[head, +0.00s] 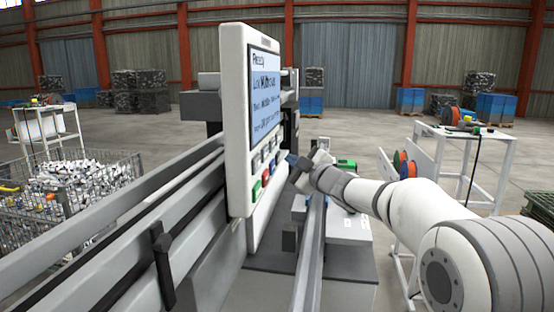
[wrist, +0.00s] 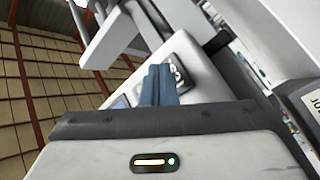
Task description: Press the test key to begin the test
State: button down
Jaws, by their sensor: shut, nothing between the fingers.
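The control panel (head: 236,120) is a white upright slab with a lit screen (head: 264,95); its top line seems to read "Ready", and the smaller lines are hard to read. My gripper (head: 290,159) is at the far end of the row. In the wrist view its blue fingers (wrist: 158,84) are shut and empty, in front of a dark key (wrist: 180,72) with a white mark. I cannot tell whether they touch it. No test label is readable.
Grey gantry rails (head: 130,205) run along the left of the panel. A wire cage (head: 70,195) of parts stands at the left. A white table (head: 470,135) with tools is at the right. A green object (head: 346,164) lies beyond my gripper.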

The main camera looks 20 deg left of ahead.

• **Stated exercise**: The lines from the one containing "Task description: Press" to the one containing "State: button down", both included, are to be extracted exactly; give no other line.

• **Solution below**:
Task description: Press the test key to begin the test
State: button down

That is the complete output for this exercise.